→ **The exercise**: The required output is the line containing "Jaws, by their" through the final line of the material below, printed exactly, with no other lines.

— Begin Given data —

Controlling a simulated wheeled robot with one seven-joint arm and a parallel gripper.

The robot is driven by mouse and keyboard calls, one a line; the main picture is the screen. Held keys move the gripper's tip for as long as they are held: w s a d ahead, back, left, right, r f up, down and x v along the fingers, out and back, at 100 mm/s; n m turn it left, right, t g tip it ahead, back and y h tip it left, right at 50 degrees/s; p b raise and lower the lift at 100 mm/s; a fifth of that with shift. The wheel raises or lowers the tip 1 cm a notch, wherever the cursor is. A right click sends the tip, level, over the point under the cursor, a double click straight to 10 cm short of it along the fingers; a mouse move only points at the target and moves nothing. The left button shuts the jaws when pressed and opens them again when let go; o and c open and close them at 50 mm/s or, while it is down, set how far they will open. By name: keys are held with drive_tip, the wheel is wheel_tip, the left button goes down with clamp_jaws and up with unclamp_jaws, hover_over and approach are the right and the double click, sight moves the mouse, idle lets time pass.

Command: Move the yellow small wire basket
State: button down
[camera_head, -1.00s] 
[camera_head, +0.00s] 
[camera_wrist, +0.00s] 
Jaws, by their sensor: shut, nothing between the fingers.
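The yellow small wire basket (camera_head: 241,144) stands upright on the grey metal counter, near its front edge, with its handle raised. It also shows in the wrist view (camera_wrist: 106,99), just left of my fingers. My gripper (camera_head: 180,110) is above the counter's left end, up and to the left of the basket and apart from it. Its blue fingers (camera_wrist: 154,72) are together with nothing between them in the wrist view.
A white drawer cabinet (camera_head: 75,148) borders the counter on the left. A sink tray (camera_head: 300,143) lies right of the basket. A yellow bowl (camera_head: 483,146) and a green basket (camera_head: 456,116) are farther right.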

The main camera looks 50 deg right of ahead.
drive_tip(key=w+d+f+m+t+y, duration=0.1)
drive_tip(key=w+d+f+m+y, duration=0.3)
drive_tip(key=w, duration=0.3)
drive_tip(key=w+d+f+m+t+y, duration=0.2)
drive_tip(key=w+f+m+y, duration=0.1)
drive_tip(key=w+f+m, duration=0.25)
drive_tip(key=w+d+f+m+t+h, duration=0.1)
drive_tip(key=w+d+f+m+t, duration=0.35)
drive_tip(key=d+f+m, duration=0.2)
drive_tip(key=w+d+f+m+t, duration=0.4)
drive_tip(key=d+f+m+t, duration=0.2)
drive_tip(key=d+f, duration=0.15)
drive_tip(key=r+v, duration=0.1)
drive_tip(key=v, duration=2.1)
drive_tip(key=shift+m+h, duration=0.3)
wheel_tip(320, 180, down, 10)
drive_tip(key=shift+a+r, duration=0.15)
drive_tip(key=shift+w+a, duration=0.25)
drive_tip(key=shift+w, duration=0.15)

— End Given data —

→ **Exercise result**:
Jaws, by their sensor: shut, nothing between the fingers.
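The yellow small wire basket (camera_head: 241,144) stands upright on the grey metal counter, near its front edge, with its handle raised. It also shows in the wrist view (camera_wrist: 106,99), just left of my fingers. My gripper (camera_head: 180,110) is above the counter's left end, up and to the left of the basket and apart from it. Its blue fingers (camera_wrist: 154,72) are together with nothing between them in the wrist view.
A white drawer cabinet (camera_head: 75,148) borders the counter on the left. A sink tray (camera_head: 300,143) lies right of the basket. A yellow bowl (camera_head: 483,146) and a green basket (camera_head: 456,116) are farther right.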

The main camera looks 50 deg right of ahead.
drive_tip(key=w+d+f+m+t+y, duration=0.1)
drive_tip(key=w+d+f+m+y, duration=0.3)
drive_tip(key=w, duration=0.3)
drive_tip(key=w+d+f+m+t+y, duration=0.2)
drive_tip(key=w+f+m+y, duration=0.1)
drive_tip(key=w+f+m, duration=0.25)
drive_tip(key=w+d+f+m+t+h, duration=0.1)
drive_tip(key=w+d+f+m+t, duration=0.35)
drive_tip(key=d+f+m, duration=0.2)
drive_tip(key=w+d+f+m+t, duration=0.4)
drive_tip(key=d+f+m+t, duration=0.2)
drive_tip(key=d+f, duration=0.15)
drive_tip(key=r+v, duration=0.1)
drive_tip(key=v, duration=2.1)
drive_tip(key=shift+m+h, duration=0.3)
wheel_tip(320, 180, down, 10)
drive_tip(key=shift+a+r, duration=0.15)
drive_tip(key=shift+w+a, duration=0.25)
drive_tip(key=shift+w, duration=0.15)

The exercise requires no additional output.